In the case of English immediately enforceable judicial decisions granted ex parte, the actual enforceability in Italy is, pursuant to Art. 38, suspended for as long as the decision in question can be challenged or, if the decision has been challenged, until the challenge is ruled upon by the competent home court. Whilst the enforceability is suspended, protective measures can be taken against the property of the party against whom enforcement is sought.

The Lugano Convention 2007 has similar provisions. It does not particularly matter whether the United Kingdom remains a party to the Brussels Convention 1968 or accedes to the Lugano Convention 2007. The important thing is that it is party to either of them. Unfortunately, at the moment, it is not clear if that is the case at that may create problems when it comes to enforcing a UK money judgment in Italy.

To summarise, when we are providing assistance in connection with the enforcement of a UK money judgment in Italy we:

  • prepare a certified true copy (in accordance with Italian law requirements) of the English judgment;
  • have an Italian translation of the English judgment prepared by a sworn translator;
  • if the judgment was given in default, prepare a certified true copy of the certificate of the proof of service of the document instituting the proceedings;
  • apply to the territorially competent Court of Appeal for a declaration of enforceability.
  • prepare the atto di precetto;
  • if no opposition to the declaration of enforceability is filed by the judgment debtor, serve upon the judgment debtor the atto di precetto and the English judgment, its Italian translation together with the declaration of enforceability issued by the Court of Appeal.

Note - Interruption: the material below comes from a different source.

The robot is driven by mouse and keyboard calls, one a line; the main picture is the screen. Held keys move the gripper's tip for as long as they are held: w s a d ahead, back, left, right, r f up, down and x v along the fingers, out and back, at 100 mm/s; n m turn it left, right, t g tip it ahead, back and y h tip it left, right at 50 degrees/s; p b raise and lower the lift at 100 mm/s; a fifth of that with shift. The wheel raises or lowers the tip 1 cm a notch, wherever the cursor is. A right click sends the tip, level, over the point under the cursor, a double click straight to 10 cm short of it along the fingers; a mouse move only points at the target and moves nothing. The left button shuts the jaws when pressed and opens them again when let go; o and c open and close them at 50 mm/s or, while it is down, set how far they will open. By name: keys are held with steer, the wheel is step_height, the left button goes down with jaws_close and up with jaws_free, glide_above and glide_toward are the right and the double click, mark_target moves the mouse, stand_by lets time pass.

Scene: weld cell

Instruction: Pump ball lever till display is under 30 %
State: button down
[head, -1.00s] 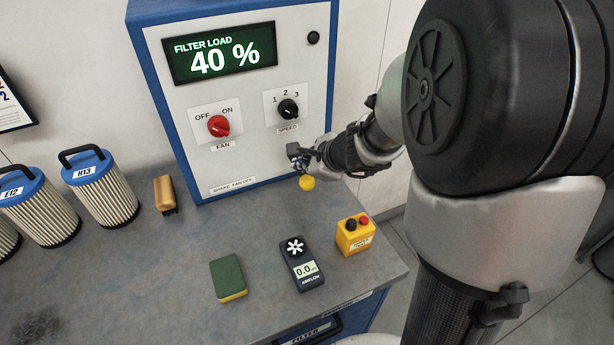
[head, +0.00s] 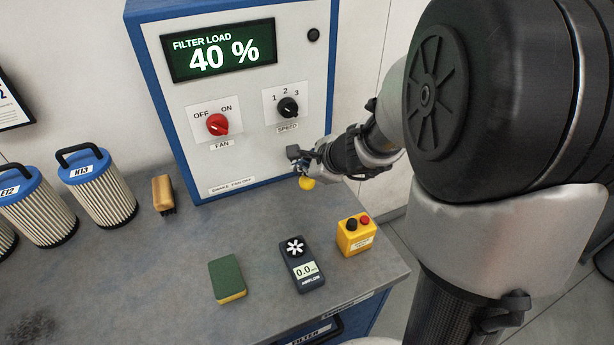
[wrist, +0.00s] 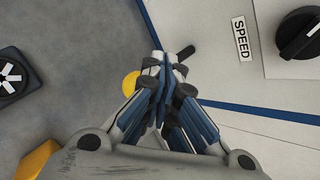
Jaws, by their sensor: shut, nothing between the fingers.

Service of the atto di precetto is considered the last step prior to enforcement proper.

We discuss in a separate article the ways in which a money judgment can be enforced in Italy.

This article was published on 9 March 2021. The law may change after that date and we may or may not revise this article to reflect such changes.

The content of this article is intended to provide a general guide to the subject matter. Specialist advice should be sought about your specific circumstances.